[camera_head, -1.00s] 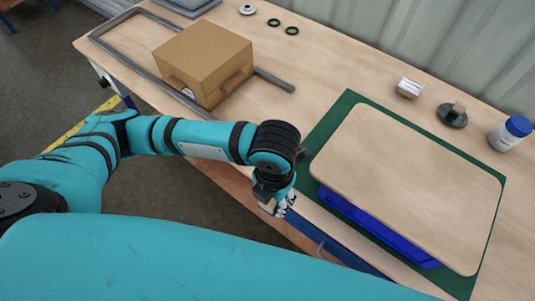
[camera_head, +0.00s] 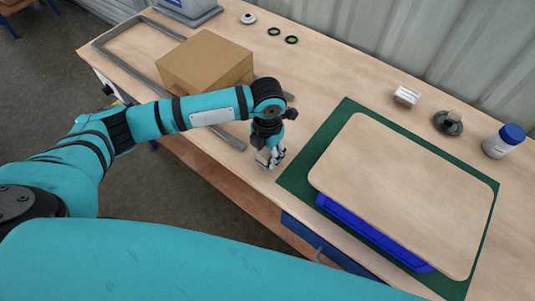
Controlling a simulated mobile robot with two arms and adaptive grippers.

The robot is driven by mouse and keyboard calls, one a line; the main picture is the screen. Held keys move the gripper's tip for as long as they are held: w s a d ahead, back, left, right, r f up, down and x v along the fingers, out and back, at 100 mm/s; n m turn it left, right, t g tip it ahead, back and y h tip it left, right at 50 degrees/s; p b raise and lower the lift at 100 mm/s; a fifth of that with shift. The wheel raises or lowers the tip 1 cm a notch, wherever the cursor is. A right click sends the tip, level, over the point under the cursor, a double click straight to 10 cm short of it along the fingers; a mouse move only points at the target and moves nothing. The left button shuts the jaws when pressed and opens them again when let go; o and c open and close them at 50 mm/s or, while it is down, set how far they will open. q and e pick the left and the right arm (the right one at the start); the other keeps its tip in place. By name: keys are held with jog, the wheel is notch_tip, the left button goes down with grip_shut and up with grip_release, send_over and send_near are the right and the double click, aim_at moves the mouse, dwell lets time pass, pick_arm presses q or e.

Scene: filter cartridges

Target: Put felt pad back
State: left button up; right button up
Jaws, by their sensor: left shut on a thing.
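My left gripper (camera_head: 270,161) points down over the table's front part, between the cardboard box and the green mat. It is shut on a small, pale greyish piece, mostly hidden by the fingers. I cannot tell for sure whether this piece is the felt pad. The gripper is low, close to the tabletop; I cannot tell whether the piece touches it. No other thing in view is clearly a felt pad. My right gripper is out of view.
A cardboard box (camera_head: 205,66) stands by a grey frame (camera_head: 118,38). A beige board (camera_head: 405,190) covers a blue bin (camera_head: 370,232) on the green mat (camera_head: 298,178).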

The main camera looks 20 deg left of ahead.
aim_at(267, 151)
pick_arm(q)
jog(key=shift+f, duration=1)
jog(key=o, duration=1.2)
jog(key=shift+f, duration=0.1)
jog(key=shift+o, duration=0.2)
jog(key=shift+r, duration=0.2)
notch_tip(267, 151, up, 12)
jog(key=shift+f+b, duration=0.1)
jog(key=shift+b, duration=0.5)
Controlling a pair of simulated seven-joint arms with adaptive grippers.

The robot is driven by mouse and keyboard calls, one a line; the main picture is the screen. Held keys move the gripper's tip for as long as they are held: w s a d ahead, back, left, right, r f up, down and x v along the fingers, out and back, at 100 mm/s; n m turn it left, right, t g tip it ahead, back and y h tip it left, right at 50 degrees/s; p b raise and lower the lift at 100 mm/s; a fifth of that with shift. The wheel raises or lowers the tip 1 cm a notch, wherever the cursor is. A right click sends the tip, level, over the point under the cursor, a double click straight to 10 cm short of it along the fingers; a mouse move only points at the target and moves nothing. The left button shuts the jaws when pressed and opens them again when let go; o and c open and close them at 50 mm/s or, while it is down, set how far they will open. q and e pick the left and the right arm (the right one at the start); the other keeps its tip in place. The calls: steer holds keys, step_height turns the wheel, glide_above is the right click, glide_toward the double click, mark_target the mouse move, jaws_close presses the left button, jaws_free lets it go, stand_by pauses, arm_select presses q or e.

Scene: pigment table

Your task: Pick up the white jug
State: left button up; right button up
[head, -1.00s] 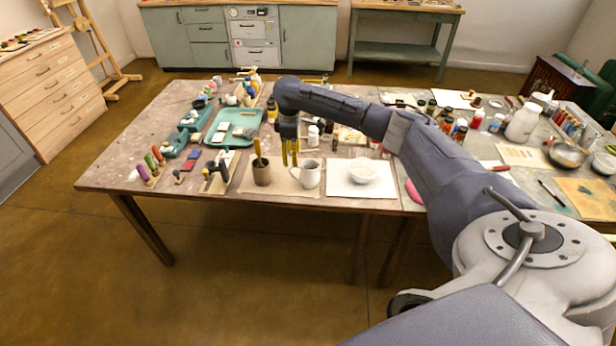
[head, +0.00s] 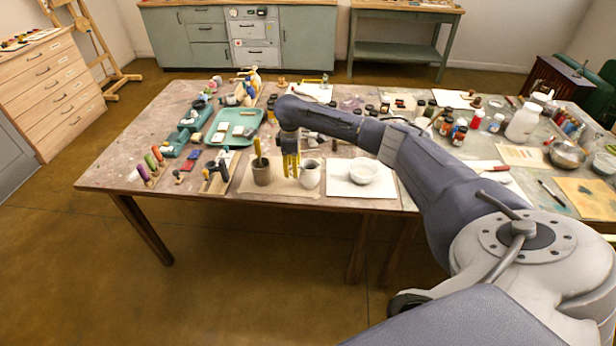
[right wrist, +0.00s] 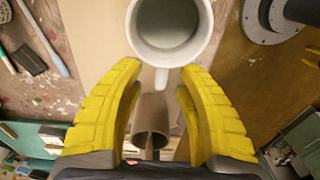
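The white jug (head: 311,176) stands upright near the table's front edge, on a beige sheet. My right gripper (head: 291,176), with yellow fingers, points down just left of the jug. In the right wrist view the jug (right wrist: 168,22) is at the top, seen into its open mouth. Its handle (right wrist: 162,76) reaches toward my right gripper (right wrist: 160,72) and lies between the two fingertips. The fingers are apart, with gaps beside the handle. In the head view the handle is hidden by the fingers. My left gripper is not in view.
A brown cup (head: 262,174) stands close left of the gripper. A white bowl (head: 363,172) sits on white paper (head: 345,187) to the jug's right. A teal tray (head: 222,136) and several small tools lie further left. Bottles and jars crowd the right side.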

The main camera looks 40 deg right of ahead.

= What to work on =
All records must be output exactly as they are, except for the pictures, which are left out.

= Output below =
[camera_head, -1.00s] 
[camera_head, +0.00s] 
Controlling a simulated mobile robot with two arms and adaptive grippers.

The robot is driven by mouse and keyboard calls, one a line; the main picture is the screen. Held keys move the gripper's tip for as long as they are held: w s a d ahead, back, left, right, r f up, down and x v along the fingers, out and back, at 100 mm/s; n m turn it left, right, t g tip it ahead, back and y h tip it left, right at 50 degrees/s; p b raise and lower the lift at 100 mm/s; a fifth of that with shift. The wheel raises or lowers the tip 1 cm a notch, wherever the cursor is. A right click sends the tip, level, over the point under the cursor, a double click straight to 10 cm short of it along the fingers; a mouse move only points at the target and moves nothing. The left button shuts the jaws when pressed and opens them again when let go; o and c open and close them at 50 mm/s or, while it is down, set how far they will open. q and e pick the left and the right arm (the right one at the start); the other keeps its tip in place. By name: keys are held with jog, the wheel is notch_tip, the left button goes down with grip_shut and up with grip_release, send_over and send_near are the right and the double click, aim_at moves the mouse, dwell lets time pass, pick_arm presses q or e.

Scene: filter cartridges

Target: Put felt pad back
State: left button up; right button up
Jaws, by their sensor: left shut on a thing.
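My left gripper (camera_head: 270,161) points down over the table's front part, between the cardboard box and the green mat. It is shut on a small, pale greyish piece, mostly hidden by the fingers. I cannot tell for sure whether this piece is the felt pad. The gripper is low, close to the tabletop; I cannot tell whether the piece touches it. No other thing in view is clearly a felt pad. My right gripper is out of view.
A cardboard box (camera_head: 205,66) stands by a grey frame (camera_head: 118,38). A beige board (camera_head: 405,190) covers a blue bin (camera_head: 370,232) on the green mat (camera_head: 298,178).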

The main camera looks 20 deg left of ahead.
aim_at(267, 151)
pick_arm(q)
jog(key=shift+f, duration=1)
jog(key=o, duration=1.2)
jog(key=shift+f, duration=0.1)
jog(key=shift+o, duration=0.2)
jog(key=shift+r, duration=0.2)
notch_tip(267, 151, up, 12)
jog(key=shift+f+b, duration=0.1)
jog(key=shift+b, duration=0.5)
Controlling a pair of simulated seven-joint arms with adaptive grippers.

The robot is driven by mouse and keyboard calls, one a line; the main picture is the screen. Held keys move the gripper's tip for as long as they are held: w s a d ahead, back, left, right, r f up, down and x v along the fingers, out and back, at 100 mm/s; n m turn it left, right, t g tip it ahead, back and y h tip it left, right at 50 degrees/s; p b raise and lower the lift at 100 mm/s; a fifth of that with shift. The wheel raises or lowers the tip 1 cm a notch, wherever the cursor is. A right click sends the tip, level, over the point under the cursor, a double click straight to 10 cm short of it along the fingers; a mouse move only points at the target and moves nothing. The left button shuts the jaws when pressed and opens them again when let go; o and c open and close them at 50 mm/s or, while it is down, set how far they will open. q and e pick the left and the right arm (the right one at the start); the other keeps its tip in place. The calls: steer holds keys, step_height turns the wheel, glide_above is the right click, glide_toward the double click, mark_target the mouse move, jaws_close presses the left button, jaws_free lets it go, stand_by pauses, arm_select presses q or e.

Scene: pigment table

Your task: Pick up the white jug
State: left button up; right button up
[head, -1.00s] 
[head, +0.00s] 
[right wrist, +0.00s] 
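The white jug (head: 311,176) stands upright near the table's front edge, on a beige sheet. My right gripper (head: 291,176), with yellow fingers, points down just left of the jug. In the right wrist view the jug (right wrist: 168,22) is at the top, seen into its open mouth. Its handle (right wrist: 162,76) reaches toward my right gripper (right wrist: 160,72) and lies between the two fingertips. The fingers are apart, with gaps beside the handle. In the head view the handle is hidden by the fingers. My left gripper is not in view.
A brown cup (head: 262,174) stands close left of the gripper. A white bowl (head: 363,172) sits on white paper (head: 345,187) to the jug's right. A teal tray (head: 222,136) and several small tools lie further left. Bottles and jars crowd the right side.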

The main camera looks 40 deg right of ahead.

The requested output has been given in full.